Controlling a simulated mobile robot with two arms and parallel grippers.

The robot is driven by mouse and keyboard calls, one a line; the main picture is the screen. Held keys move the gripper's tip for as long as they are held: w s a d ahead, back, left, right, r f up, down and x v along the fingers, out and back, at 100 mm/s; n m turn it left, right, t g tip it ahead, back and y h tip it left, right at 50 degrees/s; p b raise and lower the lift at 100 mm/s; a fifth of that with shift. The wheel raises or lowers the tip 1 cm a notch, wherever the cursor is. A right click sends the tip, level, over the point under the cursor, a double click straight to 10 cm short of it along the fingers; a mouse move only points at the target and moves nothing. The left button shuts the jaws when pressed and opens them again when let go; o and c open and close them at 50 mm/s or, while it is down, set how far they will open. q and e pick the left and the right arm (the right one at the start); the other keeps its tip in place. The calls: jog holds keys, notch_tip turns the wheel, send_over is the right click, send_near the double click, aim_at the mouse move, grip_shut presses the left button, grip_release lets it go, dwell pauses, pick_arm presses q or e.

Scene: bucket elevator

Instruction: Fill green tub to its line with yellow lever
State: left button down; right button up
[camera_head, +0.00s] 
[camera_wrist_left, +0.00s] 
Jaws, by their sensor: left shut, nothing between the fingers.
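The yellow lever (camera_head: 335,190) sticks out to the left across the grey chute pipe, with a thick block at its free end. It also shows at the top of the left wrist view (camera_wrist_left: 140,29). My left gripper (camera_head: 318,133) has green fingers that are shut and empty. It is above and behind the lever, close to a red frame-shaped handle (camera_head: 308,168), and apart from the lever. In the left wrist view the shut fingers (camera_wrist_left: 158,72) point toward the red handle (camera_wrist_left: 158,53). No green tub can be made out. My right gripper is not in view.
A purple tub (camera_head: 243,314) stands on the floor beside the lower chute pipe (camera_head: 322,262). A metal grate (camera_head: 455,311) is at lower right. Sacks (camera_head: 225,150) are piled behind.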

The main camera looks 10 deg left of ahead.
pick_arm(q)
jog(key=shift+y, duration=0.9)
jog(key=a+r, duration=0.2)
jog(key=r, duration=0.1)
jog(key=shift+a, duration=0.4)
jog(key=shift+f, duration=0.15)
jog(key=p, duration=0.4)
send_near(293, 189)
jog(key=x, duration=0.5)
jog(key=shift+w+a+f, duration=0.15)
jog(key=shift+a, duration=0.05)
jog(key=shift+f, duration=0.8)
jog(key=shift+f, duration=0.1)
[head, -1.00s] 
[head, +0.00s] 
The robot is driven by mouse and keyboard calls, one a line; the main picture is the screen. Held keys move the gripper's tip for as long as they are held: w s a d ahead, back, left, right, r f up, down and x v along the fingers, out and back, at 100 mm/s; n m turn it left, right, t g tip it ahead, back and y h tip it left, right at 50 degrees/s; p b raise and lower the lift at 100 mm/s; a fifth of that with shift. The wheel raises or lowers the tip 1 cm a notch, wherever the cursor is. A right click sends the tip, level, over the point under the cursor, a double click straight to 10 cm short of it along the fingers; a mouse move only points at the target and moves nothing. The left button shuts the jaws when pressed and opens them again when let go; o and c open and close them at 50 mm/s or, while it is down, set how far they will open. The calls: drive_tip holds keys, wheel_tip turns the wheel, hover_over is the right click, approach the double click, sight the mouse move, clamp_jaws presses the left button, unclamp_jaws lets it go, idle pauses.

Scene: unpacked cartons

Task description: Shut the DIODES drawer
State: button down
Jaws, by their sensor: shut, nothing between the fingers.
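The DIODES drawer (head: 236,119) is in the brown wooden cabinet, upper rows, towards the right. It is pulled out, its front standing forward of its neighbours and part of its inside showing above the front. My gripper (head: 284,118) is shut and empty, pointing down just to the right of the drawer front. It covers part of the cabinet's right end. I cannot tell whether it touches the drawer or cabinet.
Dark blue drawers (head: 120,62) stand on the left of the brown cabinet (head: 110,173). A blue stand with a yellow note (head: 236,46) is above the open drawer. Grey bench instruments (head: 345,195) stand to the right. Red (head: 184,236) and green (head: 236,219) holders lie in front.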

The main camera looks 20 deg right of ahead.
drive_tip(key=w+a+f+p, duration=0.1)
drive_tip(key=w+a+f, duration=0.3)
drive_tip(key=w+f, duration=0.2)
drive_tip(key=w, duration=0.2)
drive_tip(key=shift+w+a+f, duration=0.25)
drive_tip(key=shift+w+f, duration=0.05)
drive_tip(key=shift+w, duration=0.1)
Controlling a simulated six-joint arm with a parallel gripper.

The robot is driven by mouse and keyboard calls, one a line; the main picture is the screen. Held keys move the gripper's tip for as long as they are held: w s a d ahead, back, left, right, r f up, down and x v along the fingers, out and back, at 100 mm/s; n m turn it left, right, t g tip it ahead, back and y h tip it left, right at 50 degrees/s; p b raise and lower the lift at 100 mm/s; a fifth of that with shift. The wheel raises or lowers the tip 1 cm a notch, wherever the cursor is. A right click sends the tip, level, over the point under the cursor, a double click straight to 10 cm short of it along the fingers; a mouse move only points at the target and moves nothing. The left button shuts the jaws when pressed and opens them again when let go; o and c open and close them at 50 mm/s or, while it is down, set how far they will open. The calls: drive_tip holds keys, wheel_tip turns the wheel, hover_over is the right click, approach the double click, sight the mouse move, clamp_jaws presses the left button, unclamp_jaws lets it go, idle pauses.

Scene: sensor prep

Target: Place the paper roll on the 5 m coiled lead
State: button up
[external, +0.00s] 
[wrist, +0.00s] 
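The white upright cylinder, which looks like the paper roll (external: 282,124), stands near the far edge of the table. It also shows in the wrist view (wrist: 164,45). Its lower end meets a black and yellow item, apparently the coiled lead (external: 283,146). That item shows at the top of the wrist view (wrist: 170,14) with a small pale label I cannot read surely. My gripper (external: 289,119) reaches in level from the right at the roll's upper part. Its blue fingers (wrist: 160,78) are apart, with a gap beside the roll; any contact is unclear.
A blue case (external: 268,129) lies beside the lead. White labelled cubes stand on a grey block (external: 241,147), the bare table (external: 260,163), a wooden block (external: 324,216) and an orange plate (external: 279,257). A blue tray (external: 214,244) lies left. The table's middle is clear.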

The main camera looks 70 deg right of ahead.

The request: How many lines in these records hold the string "parallel"? Reply with the number alone.

Task output: 2